• **EXERCISE DIRECTIONS**
Set down all of the data that follows word for word, without the images.

#####

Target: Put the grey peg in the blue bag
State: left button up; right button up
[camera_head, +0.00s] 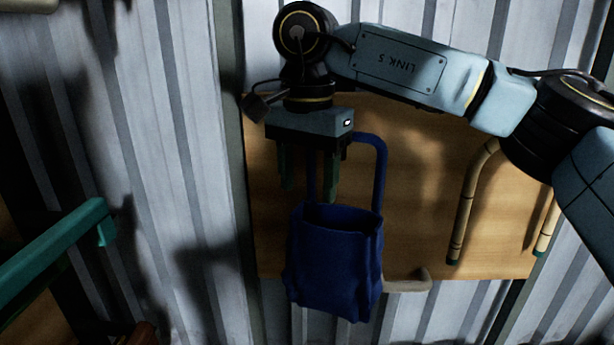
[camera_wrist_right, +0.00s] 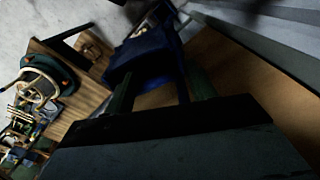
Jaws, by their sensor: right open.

#####

• **SOLVED PROBLEM**
Target: Put the grey peg in the blue bag
State: left button up; right button up
[camera_head, +0.00s] 
[camera_wrist_right, +0.00s] 
Jaws, by their sensor: right open.

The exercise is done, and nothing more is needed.